-- Written request --
Will you give the material below again, every line exactly as it is?

-- Raw data --
......
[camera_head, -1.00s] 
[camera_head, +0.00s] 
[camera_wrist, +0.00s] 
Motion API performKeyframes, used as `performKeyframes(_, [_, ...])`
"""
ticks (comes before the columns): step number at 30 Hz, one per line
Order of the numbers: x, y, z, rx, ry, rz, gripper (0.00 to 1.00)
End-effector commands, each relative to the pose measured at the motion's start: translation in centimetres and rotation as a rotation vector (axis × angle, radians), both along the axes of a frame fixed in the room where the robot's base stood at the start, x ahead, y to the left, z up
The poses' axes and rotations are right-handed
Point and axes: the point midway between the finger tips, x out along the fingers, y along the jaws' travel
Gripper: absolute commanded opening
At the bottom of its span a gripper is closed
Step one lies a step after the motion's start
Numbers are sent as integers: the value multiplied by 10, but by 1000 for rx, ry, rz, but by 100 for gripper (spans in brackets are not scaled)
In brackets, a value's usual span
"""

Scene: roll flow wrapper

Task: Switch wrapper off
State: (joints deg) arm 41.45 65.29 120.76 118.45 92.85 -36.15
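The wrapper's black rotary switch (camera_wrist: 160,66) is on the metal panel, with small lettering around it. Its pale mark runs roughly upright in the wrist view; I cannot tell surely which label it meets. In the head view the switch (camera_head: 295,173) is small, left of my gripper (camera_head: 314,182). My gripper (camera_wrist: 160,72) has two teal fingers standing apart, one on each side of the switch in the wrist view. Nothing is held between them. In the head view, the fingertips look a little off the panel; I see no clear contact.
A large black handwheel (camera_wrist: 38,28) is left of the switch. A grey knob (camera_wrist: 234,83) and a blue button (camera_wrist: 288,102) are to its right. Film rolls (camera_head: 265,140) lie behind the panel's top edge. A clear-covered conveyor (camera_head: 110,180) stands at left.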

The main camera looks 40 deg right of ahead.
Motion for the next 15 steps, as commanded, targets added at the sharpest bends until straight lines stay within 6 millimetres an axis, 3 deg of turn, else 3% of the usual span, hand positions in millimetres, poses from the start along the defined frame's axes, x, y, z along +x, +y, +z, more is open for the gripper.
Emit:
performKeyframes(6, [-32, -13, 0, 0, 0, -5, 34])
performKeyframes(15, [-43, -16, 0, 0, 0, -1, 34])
......
-- Finished answer --
[camera_head, -1.00s] 
[camera_head, +0.00s] 
[camera_wrist, +0.00s] 
Motion API performKeyframes, used as `performKeyframes(_, [_, ...])`
"""
ticks (comes before the columns): step number at 30 Hz, one per line
Order of the numbers: x, y, z, rx, ry, rz, gripper (0.00 to 1.00)
End-effector commands, each relative to the pose measured at the motion's start: translation in centimetres and rotation as a rotation vector (axis × angle, radians), both along the axes of a frame fixed in the room where the robot's base stood at the start, x ahead, y to the left, z up
The poses' axes and rotations are right-handed
Point and axes: the point midway between the finger tips, x out along the fingers, y along the jaws' travel
Gripper: absolute commanded opening
At the bottom of its span a gripper is closed
Step one lies a step after the motion's start
Numbers are sent as integers: the value multiplied by 10, but by 1000 for rx, ry, rz, but by 100 for gripper (spans in brackets are not scaled)
In brackets, a value's usual span
"""

Scene: roll flow wrapper

Task: Switch wrapper off
State: (joints deg) arm 41.45 65.29 120.76 118.45 92.85 -36.15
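The wrapper's black rotary switch (camera_wrist: 160,66) is on the metal panel, with small lettering around it. Its pale mark runs roughly upright in the wrist view; I cannot tell surely which label it meets. In the head view the switch (camera_head: 295,173) is small, left of my gripper (camera_head: 314,182). My gripper (camera_wrist: 160,72) has two teal fingers standing apart, one on each side of the switch in the wrist view. Nothing is held between them. In the head view, the fingertips look a little off the panel; I see no clear contact.
A large black handwheel (camera_wrist: 38,28) is left of the switch. A grey knob (camera_wrist: 234,83) and a blue button (camera_wrist: 288,102) are to its right. Film rolls (camera_head: 265,140) lie behind the panel's top edge. A clear-covered conveyor (camera_head: 110,180) stands at left.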

The main camera looks 40 deg right of ahead.
Motion for the next 15 steps, as commanded, targets added at the sharpest bends until straight lines stay within 6 millimetres an axis, 3 deg of turn, else 3% of the usual span, hand positions in millimetres, poses from the start along the defined frame's axes, x, y, z along +x, +y, +z, more is open for the gripper.
Emit:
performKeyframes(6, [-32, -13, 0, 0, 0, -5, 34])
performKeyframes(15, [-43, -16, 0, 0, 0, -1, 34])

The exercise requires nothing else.